Church halts park, parking efforts

Church halts park, parking effortsPlans to build a parking lot and expand a playground at the First United Methodist Church-Georgetown, located at University Avenue and Ash Street in Old Town, have been tabled, Senior Pastor Steve Lankford said.

The church had included the plans for the off-street parking and expanded park area in its master plan that had been in the works for two years, he said. However, a 2002 verbal agreement between former Senior Pastor Tim Bruster and neighbors has caused the church to “go back to the square one with the master plan,” he said.

Part of the church’s plans had included asking the city to close a portion of 13th Street between Ash and Elm streets as well as demolishing one house south of 13th Street to make room for the expansion.

“We have put our negotiations with the city on hold,” Lankford said. “The desire is still there [to close off the street]; however, the process is on hold.”

Lankford said the church had hoped to build up to 50-60 additional off-street parking spaces to add accessible parking for people with special needs, seniors and young families and relieve congestion in the neighborhood as well as add an expanded and upgraded playground and park that would be open to neighbors.

“The parking around here on any given day … creates congestion and creates a danger,” Lankford said.

Neighbors against the plan cited the 2002 agreement, which they said stated the church would not expand south of 13th Street.

Lankford said without any written documentation it was difficult to determine the exact terms of the agreement.

“Because it was a verbal agreement and not put into writing, there was some disagreement of what the agreement was,” he said.

After a contentious March 10 public meeting, Lankford said he asked his staff to continue searching for anything in writing that could clarify the agreement, which they eventually found in a committee’s meeting minutes.

“One of those [items in the minutes] was that we would not remove houses south of 13th Street.

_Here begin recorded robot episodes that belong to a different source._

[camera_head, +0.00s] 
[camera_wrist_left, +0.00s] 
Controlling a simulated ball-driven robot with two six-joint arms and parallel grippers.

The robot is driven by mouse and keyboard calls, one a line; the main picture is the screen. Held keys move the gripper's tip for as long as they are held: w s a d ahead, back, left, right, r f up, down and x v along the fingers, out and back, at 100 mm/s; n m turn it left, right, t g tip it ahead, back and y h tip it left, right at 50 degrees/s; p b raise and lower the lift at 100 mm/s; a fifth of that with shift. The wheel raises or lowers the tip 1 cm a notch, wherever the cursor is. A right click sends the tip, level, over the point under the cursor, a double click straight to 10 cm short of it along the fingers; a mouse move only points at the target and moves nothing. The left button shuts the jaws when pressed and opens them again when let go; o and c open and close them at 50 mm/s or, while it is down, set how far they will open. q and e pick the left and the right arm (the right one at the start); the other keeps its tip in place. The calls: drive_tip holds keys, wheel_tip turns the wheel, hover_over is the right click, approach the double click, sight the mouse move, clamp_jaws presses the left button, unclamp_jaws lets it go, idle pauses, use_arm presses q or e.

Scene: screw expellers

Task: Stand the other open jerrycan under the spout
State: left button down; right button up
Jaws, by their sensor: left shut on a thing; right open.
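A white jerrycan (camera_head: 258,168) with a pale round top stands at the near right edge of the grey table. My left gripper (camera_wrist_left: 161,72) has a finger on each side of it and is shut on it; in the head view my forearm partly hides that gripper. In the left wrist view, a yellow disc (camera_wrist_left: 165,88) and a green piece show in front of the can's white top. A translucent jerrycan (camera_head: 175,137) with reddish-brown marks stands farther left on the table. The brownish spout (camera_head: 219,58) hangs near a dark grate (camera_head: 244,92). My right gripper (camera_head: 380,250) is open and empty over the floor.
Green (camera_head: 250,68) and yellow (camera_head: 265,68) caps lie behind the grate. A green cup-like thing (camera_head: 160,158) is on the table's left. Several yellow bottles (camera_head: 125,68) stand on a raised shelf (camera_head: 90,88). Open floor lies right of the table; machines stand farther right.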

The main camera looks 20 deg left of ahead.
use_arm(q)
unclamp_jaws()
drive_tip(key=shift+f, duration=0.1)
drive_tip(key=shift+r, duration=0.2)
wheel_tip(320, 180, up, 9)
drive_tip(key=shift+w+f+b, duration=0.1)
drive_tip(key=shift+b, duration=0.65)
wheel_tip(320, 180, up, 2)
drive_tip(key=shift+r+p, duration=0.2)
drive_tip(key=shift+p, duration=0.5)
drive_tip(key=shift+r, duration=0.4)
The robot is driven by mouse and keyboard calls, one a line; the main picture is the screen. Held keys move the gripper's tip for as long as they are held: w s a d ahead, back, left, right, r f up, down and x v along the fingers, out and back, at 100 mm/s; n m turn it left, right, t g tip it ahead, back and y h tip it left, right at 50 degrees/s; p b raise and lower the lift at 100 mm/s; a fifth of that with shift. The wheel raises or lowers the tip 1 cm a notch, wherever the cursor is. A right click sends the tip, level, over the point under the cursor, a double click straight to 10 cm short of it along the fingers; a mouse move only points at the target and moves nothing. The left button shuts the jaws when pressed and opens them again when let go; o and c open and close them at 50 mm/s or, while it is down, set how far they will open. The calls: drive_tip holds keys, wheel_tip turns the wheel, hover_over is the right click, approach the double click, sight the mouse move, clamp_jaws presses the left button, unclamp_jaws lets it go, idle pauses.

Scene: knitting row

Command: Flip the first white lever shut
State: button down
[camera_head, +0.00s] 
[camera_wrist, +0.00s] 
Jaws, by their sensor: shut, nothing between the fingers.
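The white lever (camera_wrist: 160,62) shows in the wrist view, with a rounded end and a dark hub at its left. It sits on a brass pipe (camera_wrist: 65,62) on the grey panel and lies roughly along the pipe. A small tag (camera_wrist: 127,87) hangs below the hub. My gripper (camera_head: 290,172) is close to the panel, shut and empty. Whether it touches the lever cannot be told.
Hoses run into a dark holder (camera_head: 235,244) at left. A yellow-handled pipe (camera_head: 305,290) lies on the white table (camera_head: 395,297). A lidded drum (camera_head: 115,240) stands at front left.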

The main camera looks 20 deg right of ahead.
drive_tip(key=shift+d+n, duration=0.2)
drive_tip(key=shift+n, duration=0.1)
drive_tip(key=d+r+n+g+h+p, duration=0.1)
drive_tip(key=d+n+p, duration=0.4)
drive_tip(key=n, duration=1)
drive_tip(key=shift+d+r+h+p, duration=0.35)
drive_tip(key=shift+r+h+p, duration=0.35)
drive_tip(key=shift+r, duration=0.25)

That was the first time I had seen that detail. I had been operating under the understanding that we would not be building buildings south of 13th Street,” he said. “When we discovered that detail, I immediately met with key leaders in the church and shared with them what we discovered … in light of that document, we would now honor their interpretation of the agreement; however, that does not mean this church in the future with a different pastor will honor that because I cannot [promise] that.”

Lankford said the church and the master plan committee will continue to meet to find a way to meet the church’s needs while being conscientious of the neighbors’ concerns.